Abstract Algebra – Finite Generated Abelian Torsion-Free Group

Question

I am trying to prove that every Finite Generated Abelian Torsion-Free Group is a Free Abelian Group. In order to do this, I am trying to show that if $\{x_1, \dots, x_n\}$ is a minimal generator of the group and if $n_1x_1 + \dots n_n x_n=0$ then $n_1=\dots = n_n=0$. I'm stuck here.

Answer 1

Presumably you don't have the structure theorem in your bag of tools. Then you can proceed as follows. If the coefficients $n_1,n_2,\ldots,n_n$ have a common factor, say $d$, you can cancel that from the equation, because otherwise $(n_1/d)x_1+(n_2/d)x_2+\cdots+(n_n/d)x_n$ would be a non-zero torsion element.
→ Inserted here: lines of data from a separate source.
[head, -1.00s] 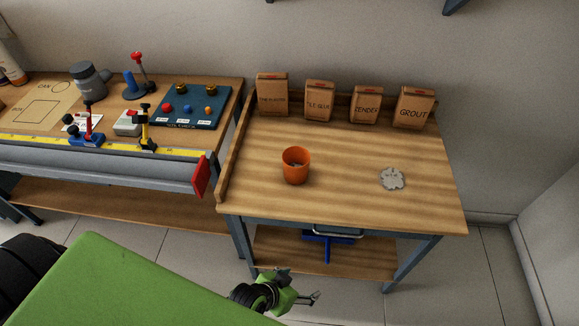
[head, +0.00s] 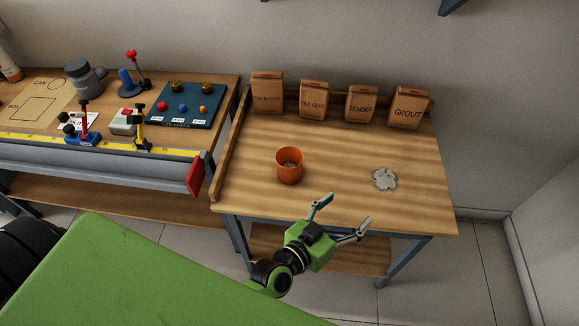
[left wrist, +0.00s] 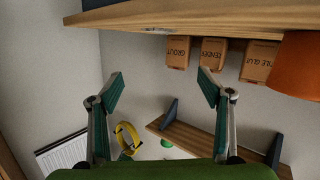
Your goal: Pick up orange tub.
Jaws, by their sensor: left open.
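My left gripper (head: 340,214) is open and empty, just at the table's front edge, to the right of the tub and nearer to me. In the left wrist view the picture is upside down; part of the tub (left wrist: 299,66) shows at the upper right, outside the open fingers (left wrist: 160,88). My right gripper is not in view.
Several brown bags (head: 313,99) stand along the table's back. A pale grey patch (head: 384,179) lies on the table right of the tub. A raised wooden side edge (head: 229,155) bounds the table's left. A workbench with tools and a blue board (head: 187,106) stands further left.

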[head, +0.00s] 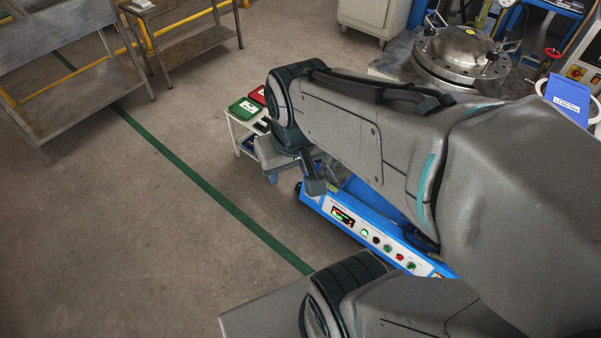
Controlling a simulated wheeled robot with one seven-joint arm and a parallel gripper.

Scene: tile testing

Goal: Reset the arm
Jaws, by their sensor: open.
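My arm reaches from the right side across the middle of the head view, bent downward at its dark-banded far joint. My gripper (295,179) hangs below that joint, pointing down and partly hidden by the arm. Its dark right finger shows most clearly, and the jaws stand apart. I see nothing held between them. The gripper appears in front of the left end of a blue machine with a control panel (372,236); I cannot tell the gap between them.
A small white cart (236,132) holds a green bin (245,109) and a red bin (258,95), partly behind my arm. A round metal vessel (462,52) stands at the back right. Metal tables (75,100) stand at the upper left.

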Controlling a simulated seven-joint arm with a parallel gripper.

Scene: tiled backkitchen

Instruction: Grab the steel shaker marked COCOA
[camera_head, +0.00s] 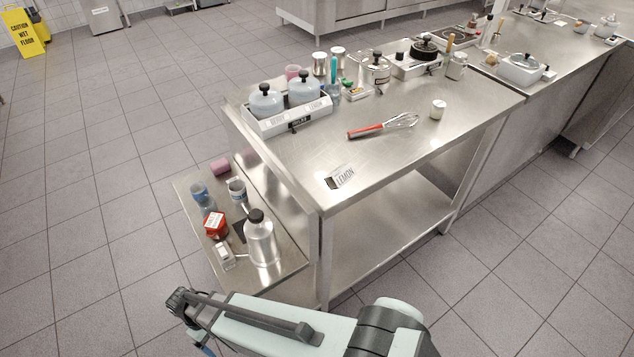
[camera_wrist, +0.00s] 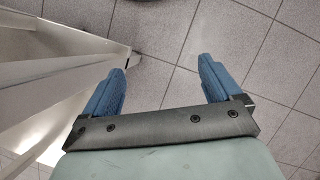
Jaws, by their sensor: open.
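Two steel cylinders (camera_head: 320,65) stand side by side at the back left of the steel table in the head view. They look like shakers, but no COCOA marking is readable on either, so I cannot tell which is the marked one. My gripper (camera_wrist: 162,70) is open and empty in the wrist view, its two blue fingers spread above the tiled floor. In the head view my arm is at the bottom, in front of the low side shelf, well apart from the cylinders. The wrist view shows no shaker.
A rack (camera_head: 290,122) with two lidded pots is at the table's left edge. A red-handled whisk (camera_head: 366,130), a LEMON card (camera_head: 341,178) and a small jar (camera_head: 438,109) lie or stand nearer. The table's middle is mostly clear.

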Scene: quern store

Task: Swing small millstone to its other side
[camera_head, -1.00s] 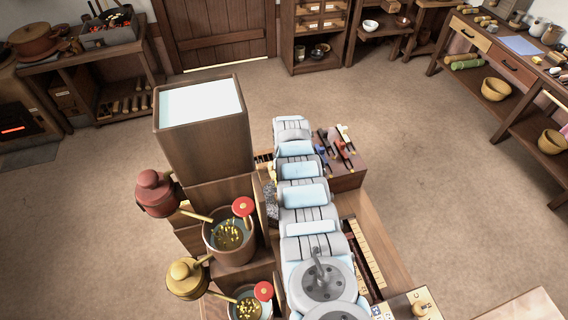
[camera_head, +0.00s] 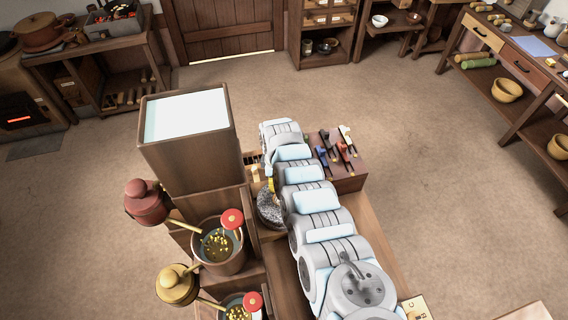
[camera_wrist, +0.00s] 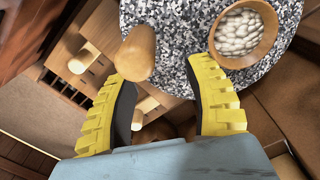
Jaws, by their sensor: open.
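The small millstone is a speckled black-and-white stone disc (camera_wrist: 185,40) across the top of the wrist view. In the head view its grey speckled side (camera_head: 270,212) shows left of my arm, which partly hides it. A rounded wooden handle (camera_wrist: 135,53) stands up from the stone. A wooden cup of white grains (camera_wrist: 240,33) sits at the stone's middle or right part. My gripper (camera_wrist: 168,100) is open, with yellow ridged fingers. The handle's lower end appears close to the left fingertip, not between the fingers; I cannot tell if they touch.
A tall wooden hopper (camera_head: 190,140) stands left of my arm. A dark rack of colored-handled tools (camera_head: 335,155) lies right of the arm. The floor (camera_head: 430,170) further right is clear.

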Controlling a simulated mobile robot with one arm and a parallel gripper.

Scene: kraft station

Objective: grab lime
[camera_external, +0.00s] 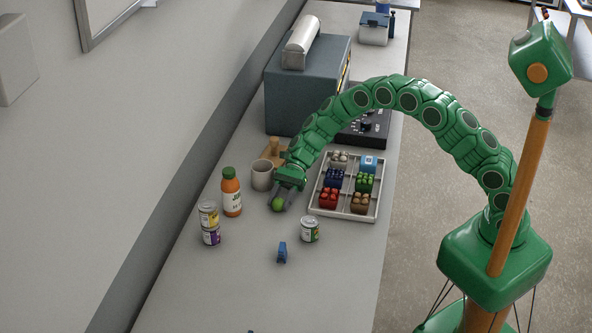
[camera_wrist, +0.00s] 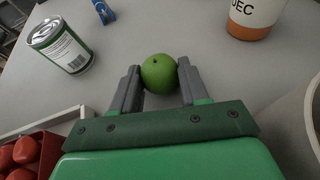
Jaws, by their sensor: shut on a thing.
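The lime (camera_external: 278,204) is a small green ball at the end of my gripper, over the counter in the outside view. In the wrist view the lime (camera_wrist: 159,73) sits between the two grey fingertips of my gripper (camera_wrist: 160,80), with a finger on each side. My gripper is shut on it. I cannot tell whether the lime touches the counter or is a little above it.
A divided tray (camera_external: 352,208) of coloured pieces is right of my gripper. A mug (camera_external: 262,175) and an orange bottle (camera_external: 231,192) stand left.

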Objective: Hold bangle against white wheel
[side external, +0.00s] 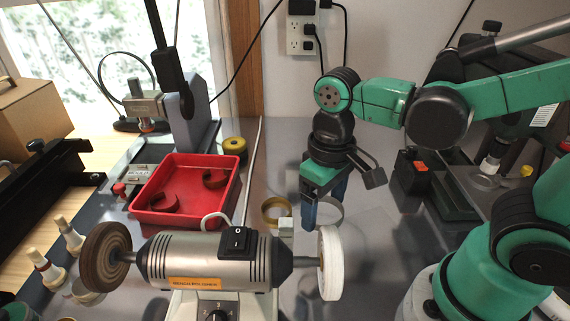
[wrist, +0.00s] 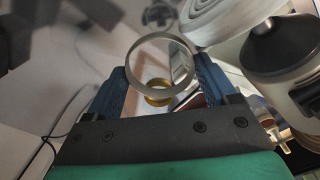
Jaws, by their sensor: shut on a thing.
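My gripper (side external: 311,210) has blue fingers pointing down and is shut on a thin grey metal bangle (side external: 341,210). In the wrist view the bangle (wrist: 132,70) stands out between the two fingertips (wrist: 160,85) as an open ring. The white wheel (side external: 330,262) is on the right end of the polisher, just in front of and below the bangle in the side view. In the wrist view the wheel (wrist: 228,18) is at the upper right, and the bangle's upper right edge appears very near it. I cannot tell whether they touch.
The grey polisher (side external: 205,260) carries a brown wheel (side external: 105,257) on its left. A yellow brass ring (side external: 276,210) lies on the bench left of my gripper. A red tray (side external: 185,217) holding rings stands farther left. A yellow tape roll (side external: 235,146) sits behind it.
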The idea is that if $\{x_1,x_2,\ldots,x_n\}$ is a minimal generating set, then so is the set gotten from this by replacing $x_i$ with $x_i'=x_i+ax_j$ for some $j\neq i$ and integer $a$ (prove this as an exercise if you don't see it right away). Furthermore, the putative linear dependency relation can then be rewritten to read $$ n_1x_1+\cdots+n_ix_i'+\cdots+(n_j-a n_i)x_j+\cdots +n_nx_n=0. $$ Basically this allows us to run Euclid's algorithm on the set of coefficients - always select $a$ in such a way that the altered coefficient $n_j-an_i$ becomes as small as possible (in absolute value). Rinse. Repeat. Because we earlier saw that the no-torsion requirement implies that $\gcd(n_1,n_2,\ldots,n_n)=1$, we eventually get a linear dependency relation, where one of the coefficients is $=\pm1$. This means that one of the generators can then be written as a $\Bbb{Z}$-linear combination of the others and thus disposed of as a generator - in violation of the minimality of the generating set you started with.